▶ **WHAT TO WORK ON**: Your task is to copy every line of the entries that contains "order".
□ □ □
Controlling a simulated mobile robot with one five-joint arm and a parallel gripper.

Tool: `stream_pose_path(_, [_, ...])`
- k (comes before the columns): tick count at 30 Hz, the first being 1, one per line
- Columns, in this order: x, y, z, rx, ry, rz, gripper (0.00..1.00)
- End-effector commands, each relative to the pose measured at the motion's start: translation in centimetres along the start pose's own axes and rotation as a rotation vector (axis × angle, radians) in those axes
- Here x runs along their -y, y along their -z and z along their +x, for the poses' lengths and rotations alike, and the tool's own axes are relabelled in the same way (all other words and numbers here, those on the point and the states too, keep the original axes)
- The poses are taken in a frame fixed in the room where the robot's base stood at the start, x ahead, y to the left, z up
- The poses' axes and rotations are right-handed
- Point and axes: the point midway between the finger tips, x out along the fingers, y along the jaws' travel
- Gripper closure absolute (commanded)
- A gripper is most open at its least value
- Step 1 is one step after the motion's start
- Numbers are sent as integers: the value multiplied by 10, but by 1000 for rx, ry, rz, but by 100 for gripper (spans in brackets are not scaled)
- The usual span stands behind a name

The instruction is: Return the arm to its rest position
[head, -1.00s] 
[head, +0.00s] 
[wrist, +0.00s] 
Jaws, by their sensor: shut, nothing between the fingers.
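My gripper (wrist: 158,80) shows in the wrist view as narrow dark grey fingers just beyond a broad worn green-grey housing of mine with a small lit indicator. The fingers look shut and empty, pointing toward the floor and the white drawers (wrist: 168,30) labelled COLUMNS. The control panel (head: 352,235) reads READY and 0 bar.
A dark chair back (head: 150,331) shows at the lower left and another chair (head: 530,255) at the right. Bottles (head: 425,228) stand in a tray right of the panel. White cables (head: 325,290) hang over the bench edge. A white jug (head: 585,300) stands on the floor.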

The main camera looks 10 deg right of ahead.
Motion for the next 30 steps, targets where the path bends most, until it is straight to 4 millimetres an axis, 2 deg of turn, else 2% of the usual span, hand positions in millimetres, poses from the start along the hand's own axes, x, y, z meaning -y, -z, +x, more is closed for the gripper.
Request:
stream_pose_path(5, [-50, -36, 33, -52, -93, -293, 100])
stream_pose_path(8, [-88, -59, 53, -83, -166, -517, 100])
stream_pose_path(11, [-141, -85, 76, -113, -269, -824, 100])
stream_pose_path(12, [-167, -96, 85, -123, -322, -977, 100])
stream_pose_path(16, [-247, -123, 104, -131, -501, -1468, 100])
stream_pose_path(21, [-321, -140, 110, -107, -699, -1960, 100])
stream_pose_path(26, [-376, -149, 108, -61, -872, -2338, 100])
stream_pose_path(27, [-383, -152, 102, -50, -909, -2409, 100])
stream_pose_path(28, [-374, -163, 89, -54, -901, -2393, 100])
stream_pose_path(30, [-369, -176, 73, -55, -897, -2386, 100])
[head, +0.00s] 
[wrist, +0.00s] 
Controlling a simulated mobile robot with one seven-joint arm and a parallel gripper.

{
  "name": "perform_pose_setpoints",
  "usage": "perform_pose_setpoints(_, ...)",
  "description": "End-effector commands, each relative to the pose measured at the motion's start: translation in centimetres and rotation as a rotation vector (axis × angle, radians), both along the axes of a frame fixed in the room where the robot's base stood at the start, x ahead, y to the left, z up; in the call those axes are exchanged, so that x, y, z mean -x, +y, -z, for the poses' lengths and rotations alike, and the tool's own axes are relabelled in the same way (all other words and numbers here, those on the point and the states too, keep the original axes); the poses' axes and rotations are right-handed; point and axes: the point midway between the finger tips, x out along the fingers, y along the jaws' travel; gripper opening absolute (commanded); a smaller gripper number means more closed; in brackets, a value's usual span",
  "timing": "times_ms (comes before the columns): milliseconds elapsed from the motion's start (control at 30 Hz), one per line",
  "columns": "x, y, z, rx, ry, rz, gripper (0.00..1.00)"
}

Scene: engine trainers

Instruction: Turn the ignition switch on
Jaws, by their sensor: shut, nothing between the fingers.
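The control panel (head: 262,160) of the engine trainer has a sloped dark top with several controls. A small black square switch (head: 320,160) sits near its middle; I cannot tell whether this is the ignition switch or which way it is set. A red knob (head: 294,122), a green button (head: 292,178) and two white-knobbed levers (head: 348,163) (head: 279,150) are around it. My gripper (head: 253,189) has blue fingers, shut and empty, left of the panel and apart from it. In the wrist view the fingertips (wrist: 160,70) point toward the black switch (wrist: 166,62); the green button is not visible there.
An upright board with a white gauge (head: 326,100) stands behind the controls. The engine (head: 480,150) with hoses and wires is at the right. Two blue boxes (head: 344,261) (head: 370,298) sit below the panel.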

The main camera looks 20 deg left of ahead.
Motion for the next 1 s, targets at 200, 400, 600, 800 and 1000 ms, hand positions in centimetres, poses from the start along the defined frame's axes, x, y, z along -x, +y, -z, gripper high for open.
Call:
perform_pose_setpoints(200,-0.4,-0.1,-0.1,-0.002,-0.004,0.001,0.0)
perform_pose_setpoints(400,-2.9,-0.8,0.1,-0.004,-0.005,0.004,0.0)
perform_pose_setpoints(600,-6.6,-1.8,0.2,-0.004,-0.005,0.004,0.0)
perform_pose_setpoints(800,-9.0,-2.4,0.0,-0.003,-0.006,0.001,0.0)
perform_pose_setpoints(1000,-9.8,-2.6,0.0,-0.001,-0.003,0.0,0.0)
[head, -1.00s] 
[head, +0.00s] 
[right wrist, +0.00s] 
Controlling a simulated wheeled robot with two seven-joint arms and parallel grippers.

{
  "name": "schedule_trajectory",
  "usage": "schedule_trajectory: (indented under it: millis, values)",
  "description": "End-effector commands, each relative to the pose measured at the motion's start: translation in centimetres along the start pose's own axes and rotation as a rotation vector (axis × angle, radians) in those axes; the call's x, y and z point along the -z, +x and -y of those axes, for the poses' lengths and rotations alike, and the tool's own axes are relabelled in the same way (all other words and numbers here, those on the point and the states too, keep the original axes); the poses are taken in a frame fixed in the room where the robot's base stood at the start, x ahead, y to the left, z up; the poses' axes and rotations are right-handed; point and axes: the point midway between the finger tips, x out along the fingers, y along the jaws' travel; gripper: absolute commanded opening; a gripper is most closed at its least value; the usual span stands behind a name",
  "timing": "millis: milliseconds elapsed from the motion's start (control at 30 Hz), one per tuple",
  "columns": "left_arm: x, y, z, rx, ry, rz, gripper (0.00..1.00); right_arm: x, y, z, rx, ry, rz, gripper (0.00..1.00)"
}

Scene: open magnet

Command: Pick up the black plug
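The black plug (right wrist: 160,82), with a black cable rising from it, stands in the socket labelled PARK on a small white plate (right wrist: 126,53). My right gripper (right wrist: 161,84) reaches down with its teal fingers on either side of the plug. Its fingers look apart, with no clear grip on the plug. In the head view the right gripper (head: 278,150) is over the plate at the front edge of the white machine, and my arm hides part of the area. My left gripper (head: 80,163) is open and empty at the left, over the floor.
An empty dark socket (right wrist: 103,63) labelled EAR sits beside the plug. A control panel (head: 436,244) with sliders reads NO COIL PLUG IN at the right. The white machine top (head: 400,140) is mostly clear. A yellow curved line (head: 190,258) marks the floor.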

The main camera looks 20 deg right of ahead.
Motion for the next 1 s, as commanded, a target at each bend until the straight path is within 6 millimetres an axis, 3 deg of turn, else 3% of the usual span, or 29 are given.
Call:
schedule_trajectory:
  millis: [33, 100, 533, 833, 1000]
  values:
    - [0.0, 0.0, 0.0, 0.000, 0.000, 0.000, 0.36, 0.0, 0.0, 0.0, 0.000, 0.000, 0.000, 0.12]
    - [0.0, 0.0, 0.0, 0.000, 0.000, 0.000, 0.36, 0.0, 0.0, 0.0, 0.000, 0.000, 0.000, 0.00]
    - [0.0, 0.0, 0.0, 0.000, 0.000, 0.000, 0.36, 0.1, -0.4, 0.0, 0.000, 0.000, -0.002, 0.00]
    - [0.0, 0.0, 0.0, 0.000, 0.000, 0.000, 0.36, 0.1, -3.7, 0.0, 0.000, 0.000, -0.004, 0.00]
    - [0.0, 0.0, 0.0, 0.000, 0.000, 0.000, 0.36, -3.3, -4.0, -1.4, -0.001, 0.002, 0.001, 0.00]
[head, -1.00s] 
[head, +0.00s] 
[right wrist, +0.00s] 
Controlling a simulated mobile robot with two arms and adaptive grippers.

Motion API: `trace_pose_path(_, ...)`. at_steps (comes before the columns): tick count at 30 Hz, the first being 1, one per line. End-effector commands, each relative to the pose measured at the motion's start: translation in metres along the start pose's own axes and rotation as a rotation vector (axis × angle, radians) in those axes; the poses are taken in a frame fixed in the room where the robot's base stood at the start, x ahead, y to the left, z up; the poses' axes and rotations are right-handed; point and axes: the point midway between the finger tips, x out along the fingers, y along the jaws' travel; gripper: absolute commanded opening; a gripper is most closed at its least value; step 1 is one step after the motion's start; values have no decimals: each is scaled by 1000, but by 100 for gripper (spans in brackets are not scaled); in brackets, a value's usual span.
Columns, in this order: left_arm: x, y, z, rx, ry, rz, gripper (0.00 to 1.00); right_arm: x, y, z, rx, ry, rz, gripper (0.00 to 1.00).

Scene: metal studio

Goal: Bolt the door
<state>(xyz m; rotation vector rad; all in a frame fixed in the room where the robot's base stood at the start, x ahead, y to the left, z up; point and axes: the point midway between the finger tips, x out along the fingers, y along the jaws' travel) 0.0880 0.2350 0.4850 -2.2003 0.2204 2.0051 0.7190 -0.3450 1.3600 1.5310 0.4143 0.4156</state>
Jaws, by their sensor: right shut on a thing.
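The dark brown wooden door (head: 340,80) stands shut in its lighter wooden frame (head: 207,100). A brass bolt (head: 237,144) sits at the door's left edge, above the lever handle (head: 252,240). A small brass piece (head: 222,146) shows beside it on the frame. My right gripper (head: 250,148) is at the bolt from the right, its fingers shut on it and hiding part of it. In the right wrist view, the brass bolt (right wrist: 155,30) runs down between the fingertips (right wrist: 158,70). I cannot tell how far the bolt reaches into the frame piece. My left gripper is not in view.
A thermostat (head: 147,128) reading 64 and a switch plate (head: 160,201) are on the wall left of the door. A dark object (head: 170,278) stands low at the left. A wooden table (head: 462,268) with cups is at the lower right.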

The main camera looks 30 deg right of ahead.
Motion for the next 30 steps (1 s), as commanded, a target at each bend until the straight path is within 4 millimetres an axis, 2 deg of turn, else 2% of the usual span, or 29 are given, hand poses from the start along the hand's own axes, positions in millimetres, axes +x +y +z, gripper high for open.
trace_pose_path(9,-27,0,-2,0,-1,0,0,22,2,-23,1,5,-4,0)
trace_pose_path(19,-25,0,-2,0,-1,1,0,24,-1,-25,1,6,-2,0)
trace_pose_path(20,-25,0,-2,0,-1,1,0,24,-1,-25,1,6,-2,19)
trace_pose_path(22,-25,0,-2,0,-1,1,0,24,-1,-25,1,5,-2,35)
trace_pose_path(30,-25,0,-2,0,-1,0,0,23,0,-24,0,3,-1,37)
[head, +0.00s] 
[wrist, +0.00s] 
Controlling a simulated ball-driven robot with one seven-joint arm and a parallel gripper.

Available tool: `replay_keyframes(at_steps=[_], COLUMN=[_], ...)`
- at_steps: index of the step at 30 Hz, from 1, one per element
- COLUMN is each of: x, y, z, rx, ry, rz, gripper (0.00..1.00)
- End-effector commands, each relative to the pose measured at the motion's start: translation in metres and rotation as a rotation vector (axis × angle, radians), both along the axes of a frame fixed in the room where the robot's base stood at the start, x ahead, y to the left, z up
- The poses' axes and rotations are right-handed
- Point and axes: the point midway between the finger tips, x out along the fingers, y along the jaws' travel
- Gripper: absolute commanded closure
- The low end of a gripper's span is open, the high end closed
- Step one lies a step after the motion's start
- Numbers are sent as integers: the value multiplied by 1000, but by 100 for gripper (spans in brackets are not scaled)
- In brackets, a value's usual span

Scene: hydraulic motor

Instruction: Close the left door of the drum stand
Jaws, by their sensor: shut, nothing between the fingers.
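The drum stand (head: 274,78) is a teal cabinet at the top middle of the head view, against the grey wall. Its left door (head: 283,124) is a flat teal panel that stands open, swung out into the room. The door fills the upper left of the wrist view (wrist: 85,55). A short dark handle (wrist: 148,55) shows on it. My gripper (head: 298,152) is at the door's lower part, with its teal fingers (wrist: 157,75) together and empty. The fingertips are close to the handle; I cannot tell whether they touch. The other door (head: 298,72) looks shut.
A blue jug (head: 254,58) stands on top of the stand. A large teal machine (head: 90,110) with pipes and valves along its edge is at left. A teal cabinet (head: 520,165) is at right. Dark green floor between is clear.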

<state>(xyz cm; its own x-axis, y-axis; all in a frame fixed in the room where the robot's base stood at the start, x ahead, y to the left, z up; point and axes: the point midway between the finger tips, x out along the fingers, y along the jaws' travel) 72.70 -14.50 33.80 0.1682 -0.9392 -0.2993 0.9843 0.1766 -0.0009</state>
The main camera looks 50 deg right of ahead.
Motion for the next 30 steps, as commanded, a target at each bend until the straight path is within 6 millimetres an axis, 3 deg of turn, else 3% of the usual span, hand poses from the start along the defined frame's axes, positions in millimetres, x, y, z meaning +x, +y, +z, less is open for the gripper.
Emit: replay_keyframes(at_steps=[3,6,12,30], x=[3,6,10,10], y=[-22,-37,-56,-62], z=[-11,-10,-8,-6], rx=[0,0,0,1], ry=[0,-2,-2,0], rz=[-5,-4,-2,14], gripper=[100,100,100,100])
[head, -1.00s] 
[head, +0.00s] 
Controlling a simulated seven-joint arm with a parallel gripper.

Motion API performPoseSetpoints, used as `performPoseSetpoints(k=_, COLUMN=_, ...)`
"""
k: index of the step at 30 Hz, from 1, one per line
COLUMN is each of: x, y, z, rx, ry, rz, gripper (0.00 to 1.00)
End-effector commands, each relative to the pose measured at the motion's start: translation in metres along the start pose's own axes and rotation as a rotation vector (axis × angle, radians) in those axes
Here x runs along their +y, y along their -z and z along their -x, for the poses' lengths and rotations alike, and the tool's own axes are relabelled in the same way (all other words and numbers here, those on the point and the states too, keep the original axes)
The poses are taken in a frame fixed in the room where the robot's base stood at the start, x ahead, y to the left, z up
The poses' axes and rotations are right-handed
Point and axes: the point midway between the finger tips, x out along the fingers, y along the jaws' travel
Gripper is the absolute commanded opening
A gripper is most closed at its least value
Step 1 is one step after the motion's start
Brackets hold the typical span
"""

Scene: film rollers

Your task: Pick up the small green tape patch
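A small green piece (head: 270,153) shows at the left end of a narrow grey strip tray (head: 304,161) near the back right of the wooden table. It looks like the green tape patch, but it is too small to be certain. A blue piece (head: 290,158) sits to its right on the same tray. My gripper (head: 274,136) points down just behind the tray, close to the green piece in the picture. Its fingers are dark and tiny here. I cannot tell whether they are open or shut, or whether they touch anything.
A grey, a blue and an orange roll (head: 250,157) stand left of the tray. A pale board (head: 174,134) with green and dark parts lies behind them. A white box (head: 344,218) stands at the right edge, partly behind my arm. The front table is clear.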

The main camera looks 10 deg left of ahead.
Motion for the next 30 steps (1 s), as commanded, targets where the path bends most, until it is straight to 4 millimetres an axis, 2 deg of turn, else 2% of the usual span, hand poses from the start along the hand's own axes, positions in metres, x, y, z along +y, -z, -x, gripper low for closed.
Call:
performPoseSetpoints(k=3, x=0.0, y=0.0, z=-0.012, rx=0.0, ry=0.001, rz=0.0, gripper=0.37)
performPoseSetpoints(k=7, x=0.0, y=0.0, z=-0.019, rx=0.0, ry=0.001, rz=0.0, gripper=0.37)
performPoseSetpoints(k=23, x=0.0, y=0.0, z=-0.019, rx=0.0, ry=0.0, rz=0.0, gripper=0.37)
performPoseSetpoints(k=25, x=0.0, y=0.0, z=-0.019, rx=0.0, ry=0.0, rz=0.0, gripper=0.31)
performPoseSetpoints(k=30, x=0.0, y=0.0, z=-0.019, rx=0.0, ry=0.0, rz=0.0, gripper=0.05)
□ □ □
▶ **TASK ANSWER**:
- Columns, in this order: x, y, z, rx, ry, rz, gripper (0.00..1.00)
Columns, in this order: left_arm: x, y, z, rx, ry, rz, gripper (0.00 to 1.00); right_arm: x, y, z, rx, ry, rz, gripper (0.00 to 1.00).

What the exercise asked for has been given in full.